### [OBJECTIVE]
Write every line out verbatim and omit the pictures.

####################

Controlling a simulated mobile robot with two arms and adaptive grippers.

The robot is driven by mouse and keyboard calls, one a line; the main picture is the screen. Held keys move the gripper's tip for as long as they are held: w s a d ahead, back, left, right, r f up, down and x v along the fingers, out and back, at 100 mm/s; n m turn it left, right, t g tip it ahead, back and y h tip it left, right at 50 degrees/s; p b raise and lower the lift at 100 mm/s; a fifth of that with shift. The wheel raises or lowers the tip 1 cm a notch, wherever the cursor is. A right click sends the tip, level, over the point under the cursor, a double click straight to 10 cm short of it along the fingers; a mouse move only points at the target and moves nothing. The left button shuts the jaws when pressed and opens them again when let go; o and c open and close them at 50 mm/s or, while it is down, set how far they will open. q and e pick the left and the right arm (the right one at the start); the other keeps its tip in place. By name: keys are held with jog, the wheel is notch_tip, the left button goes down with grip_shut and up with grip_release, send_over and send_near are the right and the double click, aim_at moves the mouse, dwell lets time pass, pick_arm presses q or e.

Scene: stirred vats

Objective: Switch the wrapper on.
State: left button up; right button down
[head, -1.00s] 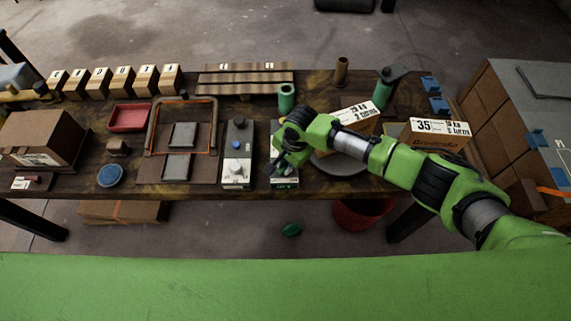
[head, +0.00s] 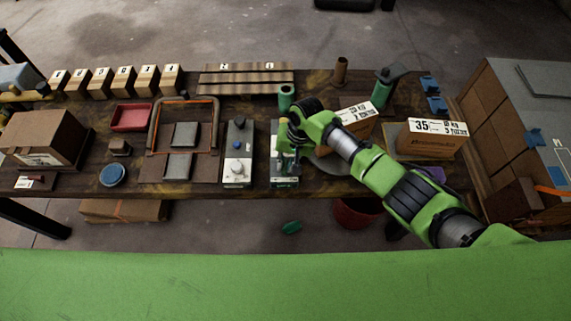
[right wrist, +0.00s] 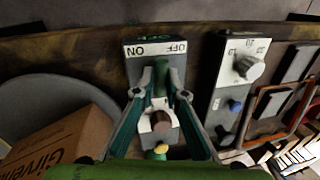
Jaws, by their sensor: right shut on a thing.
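The wrapper's switch box (head: 285,183) stands at the table's front edge, right of a white control box. In the right wrist view its end plate (right wrist: 155,50) reads ON and OFF, upside down, with ON at left. A green lever (right wrist: 161,78) rises from the box. My right gripper (right wrist: 163,80) is shut on this lever, one finger on each side. In the head view the right gripper (head: 286,160) is over the box and hides much of its top. A pale block with a brown knob (right wrist: 160,122) shows between the fingers. My left gripper is not in view.
The white control box (head: 238,160) with dials is close on the left. A round grey turntable (head: 330,165) and a carton (head: 355,118) are close on the right. Another carton (head: 436,140) stands farther right. A green cup (head: 286,95) is behind.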

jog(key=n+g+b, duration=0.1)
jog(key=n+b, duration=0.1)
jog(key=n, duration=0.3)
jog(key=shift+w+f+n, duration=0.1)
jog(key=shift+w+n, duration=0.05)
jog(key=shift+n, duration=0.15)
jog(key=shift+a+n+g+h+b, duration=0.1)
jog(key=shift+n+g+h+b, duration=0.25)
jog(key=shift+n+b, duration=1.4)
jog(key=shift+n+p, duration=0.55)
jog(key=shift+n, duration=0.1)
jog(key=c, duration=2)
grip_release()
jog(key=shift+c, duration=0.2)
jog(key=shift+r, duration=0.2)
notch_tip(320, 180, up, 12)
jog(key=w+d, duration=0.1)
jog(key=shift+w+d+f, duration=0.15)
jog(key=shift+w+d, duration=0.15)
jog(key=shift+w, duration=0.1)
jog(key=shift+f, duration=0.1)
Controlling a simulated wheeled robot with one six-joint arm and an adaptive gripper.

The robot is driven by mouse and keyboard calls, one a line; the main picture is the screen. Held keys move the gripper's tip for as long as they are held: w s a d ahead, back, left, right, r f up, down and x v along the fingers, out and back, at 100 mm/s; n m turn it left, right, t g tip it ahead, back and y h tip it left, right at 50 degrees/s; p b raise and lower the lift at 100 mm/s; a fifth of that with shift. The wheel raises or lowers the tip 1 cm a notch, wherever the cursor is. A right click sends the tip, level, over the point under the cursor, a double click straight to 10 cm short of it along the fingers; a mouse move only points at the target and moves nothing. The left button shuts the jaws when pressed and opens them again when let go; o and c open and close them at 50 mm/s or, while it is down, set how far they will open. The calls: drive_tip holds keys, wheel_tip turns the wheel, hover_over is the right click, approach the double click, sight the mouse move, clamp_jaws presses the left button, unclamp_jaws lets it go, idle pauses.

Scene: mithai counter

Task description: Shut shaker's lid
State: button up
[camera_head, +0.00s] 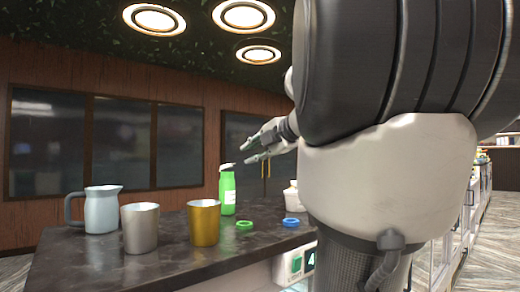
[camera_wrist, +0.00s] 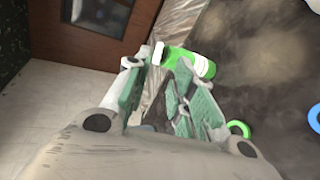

####################

### [RESULT OF THE TASK]
Controlling a simulated mobile robot with two arms and adaptive grippers.

The robot is driven by mouse and keyboard calls, one a line; the main picture is the screen. Held keys move the gripper's tip for as long as they are held: w s a d ahead, back, left, right, r f up, down and x v along the fingers, out and back, at 100 mm/s; n m turn it left, right, t g tip it ahead, back and y h tip it left, right at 50 degrees/s; p b raise and lower the lift at 100 mm/s; a fifth of that with shift. The wheel raises or lowers the tip 1 cm a notch, wherever the cursor is. A right click sends the tip, level, over the point under the cursor, a double click straight to 10 cm short of it along the fingers; a mouse move only points at the target and moves nothing. The left button shuts the jaws when pressed and opens them again when let go; o and c open and close them at 50 mm/s or, while it is down, set how far they will open. q and e pick the left and the right arm (the right one at the start); the other keeps its tip in place. By name: keys are held with jog, the wheel is notch_tip, the left button goes down with grip_shut and up with grip_release, send_over and send_near are the right and the double click, aim_at moves the mouse, dwell lets time pass, pick_arm presses q or e.

Scene: stirred vats

Objective: Switch the wrapper on.
State: left button up; right button down
[head, -1.00s] 
[head, +0.00s] 
[right wrist, +0.00s] 
Jaws, by their sensor: right shut on a thing.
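The wrapper's switch box (head: 285,183) stands at the table's front edge, right of a white control box. In the right wrist view its end plate (right wrist: 155,50) reads ON and OFF, upside down, with ON at left. A green lever (right wrist: 161,78) rises from the box. My right gripper (right wrist: 163,80) is shut on this lever, one finger on each side. In the head view the right gripper (head: 286,160) is over the box and hides much of its top. A pale block with a brown knob (right wrist: 160,122) shows between the fingers. My left gripper is not in view.
The white control box (head: 238,160) with dials is close on the left. A round grey turntable (head: 330,165) and a carton (head: 355,118) are close on the right. Another carton (head: 436,140) stands farther right. A green cup (head: 286,95) is behind.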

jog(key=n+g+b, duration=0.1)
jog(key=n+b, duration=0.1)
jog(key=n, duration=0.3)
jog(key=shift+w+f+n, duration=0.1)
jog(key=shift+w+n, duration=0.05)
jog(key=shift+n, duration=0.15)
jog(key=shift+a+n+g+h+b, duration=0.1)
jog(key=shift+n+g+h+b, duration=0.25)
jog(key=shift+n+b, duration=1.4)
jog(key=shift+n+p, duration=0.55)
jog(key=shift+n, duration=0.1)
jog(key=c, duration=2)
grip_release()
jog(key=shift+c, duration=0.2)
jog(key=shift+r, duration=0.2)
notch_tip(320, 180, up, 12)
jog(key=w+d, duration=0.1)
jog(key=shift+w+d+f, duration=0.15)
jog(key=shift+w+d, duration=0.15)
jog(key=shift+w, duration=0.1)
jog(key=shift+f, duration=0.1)
Controlling a simulated wheeled robot with one six-joint arm and an adaptive gripper.

The robot is driven by mouse and keyboard calls, one a line; the main picture is the screen. Held keys move the gripper's tip for as long as they are held: w s a d ahead, back, left, right, r f up, down and x v along the fingers, out and back, at 100 mm/s; n m turn it left, right, t g tip it ahead, back and y h tip it left, right at 50 degrees/s; p b raise and lower the lift at 100 mm/s; a fifth of that with shift. The wheel raises or lowers the tip 1 cm a notch, wherever the cursor is. A right click sends the tip, level, over the point under the cursor, a double click straight to 10 cm short of it along the fingers; a mouse move only points at the target and moves nothing. The left button shuts the jaws when pressed and opens them again when let go; o and c open and close them at 50 mm/s or, while it is down, set how far they will open. The calls: drive_tip holds keys, wheel_tip turns the wheel, hover_over is the right click, approach the double click, sight the mouse move, clamp_jaws presses the left button, unclamp_jaws lets it go, idle pauses.

Scene: mithai counter

Task description: Shut shaker's lid
State: button up
[camera_head, +0.00s] 
[camera_wrist, +0.00s] 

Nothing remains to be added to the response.